Имеется еще один критерий, традиционно выступающий важнейшим побудительным мотивом художественного контакта: произведение искусства не только воспринимают, его любят. Человек стремится напитаться искусством и прожить много иных жизней, ощутить себя в невероятных обстоятельствах, умножить свой индивидуальный опыт. Вместе с тем произведение искусства, как писал Рене Шар, — это сбывшаяся любовь желания, которая остается желанием, эстетическая потребность наслаждения в чистом виде. К настоящему произведению искусства хочется возвращаться вновь и вновь, даже несмотря на то, что его интрига и предметная фактура нам известны; художественно то, на что нельзя наглядеться, что всякий раз посылает импульсы волнения и любования.
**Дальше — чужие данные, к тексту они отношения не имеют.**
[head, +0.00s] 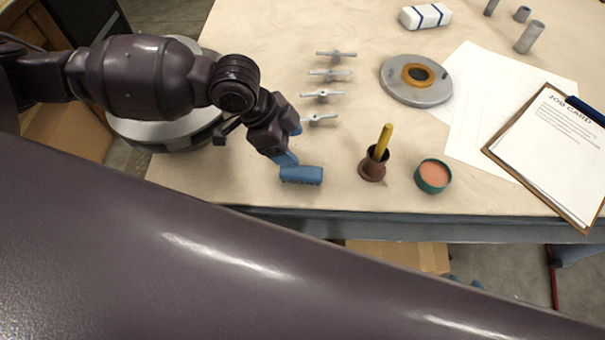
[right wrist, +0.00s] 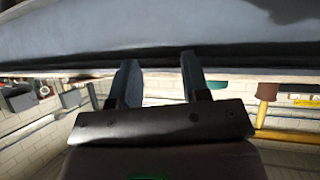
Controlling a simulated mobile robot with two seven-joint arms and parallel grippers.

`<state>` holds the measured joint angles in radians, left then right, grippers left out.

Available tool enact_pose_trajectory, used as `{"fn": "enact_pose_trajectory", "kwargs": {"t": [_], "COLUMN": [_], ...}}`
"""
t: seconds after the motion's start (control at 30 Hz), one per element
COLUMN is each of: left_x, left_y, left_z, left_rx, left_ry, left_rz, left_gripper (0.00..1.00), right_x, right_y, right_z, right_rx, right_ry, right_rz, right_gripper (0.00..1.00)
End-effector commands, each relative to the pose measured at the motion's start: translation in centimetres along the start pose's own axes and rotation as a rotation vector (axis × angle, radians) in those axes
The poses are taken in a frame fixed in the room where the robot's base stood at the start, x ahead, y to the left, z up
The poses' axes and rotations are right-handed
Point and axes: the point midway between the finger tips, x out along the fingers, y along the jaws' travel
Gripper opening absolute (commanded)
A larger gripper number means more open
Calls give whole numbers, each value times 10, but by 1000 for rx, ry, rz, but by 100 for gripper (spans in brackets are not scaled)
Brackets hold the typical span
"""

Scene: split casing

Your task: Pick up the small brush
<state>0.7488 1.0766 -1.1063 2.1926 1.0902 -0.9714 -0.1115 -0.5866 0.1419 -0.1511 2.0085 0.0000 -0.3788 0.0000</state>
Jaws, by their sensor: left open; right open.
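A yellow stick (head: 384,140) stands a little tilted in a brown flared pot (head: 372,169) near the table's front edge. It looks like the small brush's handle; any bristles are hidden in the pot. In the right wrist view the yellow stick (right wrist: 260,118) and pot (right wrist: 267,91) appear upside down at right. My left gripper (head: 292,145) has blue fingers, open and empty, left of the pot, just above a blue block (head: 301,175).
A green tin with pink contents (head: 433,176) stands right of the pot. Several winged metal parts (head: 323,96) lie behind my left gripper. A grey disc with an orange ring (head: 415,80), papers and a clipboard (head: 553,150) lie further back and right. My own dark arm covers the foreground.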

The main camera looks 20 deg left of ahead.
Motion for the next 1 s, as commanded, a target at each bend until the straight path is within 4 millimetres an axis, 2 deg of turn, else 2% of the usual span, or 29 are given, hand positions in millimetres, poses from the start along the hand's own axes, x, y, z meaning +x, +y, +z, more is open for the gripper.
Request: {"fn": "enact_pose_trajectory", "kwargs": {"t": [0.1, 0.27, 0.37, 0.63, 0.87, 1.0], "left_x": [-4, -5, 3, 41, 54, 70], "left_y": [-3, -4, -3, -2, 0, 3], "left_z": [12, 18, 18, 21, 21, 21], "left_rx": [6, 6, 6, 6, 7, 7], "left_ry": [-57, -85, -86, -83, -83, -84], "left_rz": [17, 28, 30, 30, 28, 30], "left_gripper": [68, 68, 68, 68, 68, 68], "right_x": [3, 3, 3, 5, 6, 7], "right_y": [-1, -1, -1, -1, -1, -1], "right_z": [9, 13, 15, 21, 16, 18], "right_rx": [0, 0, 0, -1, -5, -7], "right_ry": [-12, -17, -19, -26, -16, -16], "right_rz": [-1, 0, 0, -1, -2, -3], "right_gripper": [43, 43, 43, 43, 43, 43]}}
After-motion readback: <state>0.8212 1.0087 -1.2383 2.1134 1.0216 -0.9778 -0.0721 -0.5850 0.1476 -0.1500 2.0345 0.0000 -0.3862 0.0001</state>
Если реалии XX в. невозможно любить, можно ли любить искусство, вбирающее в себя эти реалии? Манифест новейших течений, порывающих с классической природой искусства, сводится к утверждению: «Качества нет в жизни, следовательно, его не может быть и в искусстве»; дискомфортность и неприветливость художественно-образного строя произведений по этой логике лишь подтверждают их принадлежность духу нашего времени. Жесткое размежевание художественного менталитета с позиций искусства классического и с позиций искусства постклассического живет как в профессионально-художественном, так и в обыденном сознании.